Referring to the first embodiment of the heating member 12 in FIG. 6, each contact portion 12b includes a longitudinal portion extending outward from an edge of the heating portion 12a and a transverse portion arranged at a distal end of the longitudinal portion. The longitudinal portion and the transverse portion are not parallel to each other, preferably perpendicular to each other, and in a “T” shape design, so that the frame can better fix the heating member 12, prevent deformation of heating member 12. Alternatively, referring to the second embodiment of the heating member 12 in FIG. 7, each contact portion 12b is in a straight strip shape, and extends outward from the edge of the heating portion 12a. Or alternatively, referring to the third embodiment of the heating member 12 in FIG. 8, the contact portion 12b extends outward from the edge of the heating portion 12a, and is provided with a hollow fixing hole 123, so that the contact portion 12b is in an annular frame shape, so as to facilitate a portion of the frame to be embedded into the hollow fixing hole 123 and achieve a better fixing effect. Referring to the fifth embodiment of the heating member 12 in FIG. 10, the contact portion 12b can be bent toward a thickness direction of the heating member 12, and the contact portion 12b can be embedded into the reinforcing frame 11, so that the heating member 12 has a better support strength.

The heating member 12 includes electrode portions 12c which are connected with the heating portion 12a and disposed on an out periphery of the heating portion 12a for electrical connection with an external power supply device.

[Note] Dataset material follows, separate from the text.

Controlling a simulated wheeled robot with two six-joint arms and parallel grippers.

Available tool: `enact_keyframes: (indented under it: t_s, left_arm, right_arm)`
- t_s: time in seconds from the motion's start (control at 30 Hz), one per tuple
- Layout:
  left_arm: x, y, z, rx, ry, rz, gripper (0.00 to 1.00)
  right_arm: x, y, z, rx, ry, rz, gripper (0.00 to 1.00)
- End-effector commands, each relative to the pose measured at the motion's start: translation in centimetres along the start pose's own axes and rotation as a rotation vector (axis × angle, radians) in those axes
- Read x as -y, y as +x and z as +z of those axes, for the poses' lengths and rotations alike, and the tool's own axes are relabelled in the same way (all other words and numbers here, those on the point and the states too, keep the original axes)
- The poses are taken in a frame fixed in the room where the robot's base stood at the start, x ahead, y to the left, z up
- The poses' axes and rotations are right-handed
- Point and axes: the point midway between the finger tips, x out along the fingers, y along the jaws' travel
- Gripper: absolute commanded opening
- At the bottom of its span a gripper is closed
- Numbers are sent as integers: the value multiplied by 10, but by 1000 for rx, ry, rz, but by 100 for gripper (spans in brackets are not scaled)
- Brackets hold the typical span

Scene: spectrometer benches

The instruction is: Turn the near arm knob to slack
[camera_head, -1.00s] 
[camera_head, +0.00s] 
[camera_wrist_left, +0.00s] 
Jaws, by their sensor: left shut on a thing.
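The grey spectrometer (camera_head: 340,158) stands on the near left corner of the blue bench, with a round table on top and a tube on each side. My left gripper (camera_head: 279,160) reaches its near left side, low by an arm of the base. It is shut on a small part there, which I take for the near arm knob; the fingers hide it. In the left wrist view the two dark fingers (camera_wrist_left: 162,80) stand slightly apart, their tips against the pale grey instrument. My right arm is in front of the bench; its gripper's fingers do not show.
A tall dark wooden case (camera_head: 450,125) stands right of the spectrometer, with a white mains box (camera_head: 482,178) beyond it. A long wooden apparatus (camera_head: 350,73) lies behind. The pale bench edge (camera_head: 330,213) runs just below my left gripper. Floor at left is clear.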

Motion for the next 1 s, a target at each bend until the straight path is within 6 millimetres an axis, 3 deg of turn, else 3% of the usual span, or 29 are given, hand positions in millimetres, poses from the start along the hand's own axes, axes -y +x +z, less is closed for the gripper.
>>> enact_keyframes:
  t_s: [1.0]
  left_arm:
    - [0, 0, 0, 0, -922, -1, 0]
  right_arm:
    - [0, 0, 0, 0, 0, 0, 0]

The electrode portion 12c is embedded in or attached to the reinforcing frame 11, and meanwhile plays a role of enhancing the strength of the heating member 12. The contact portions 12b are arranged on two longitudinal opposite sides, or upper and lower sides in other words, of the heating portion 12a; and the electrode portions 12c are arranged on two transverse opposite sides, or left and right sides in other words, of the heating portion 12a. Understandably, it can alternatively be reversed, that is, the contact portions 12b are arranged on the two transverse sides of the heating portion 12a, and the electrode portions 12c are arranged on the two longitudinal sides of the heating portion 12a. At least two electrode leads 122 are provided on two sides of the heating member 12. The electrode lead 122 is electrically connected with the electrode portion 12c, and the electrode lead 122 extends outward from a bottom of the heating assembly 1.

Referring to FIGS. 1-5, at least two heating members 12 are arranged on the reinforcing frame 11 toward different directions. Preferably, at least two heating members 12 are respectively arranged on different sides of the reinforcing frame 11. For example, the heating members 12 are located at least on two opposite sides or two adjacent sides of the reinforcing frame 11. In the embodiment of FIGS. 1-5, two heating members 12 are respectively arranged on the two opposite sides of the reinforcing frame 11.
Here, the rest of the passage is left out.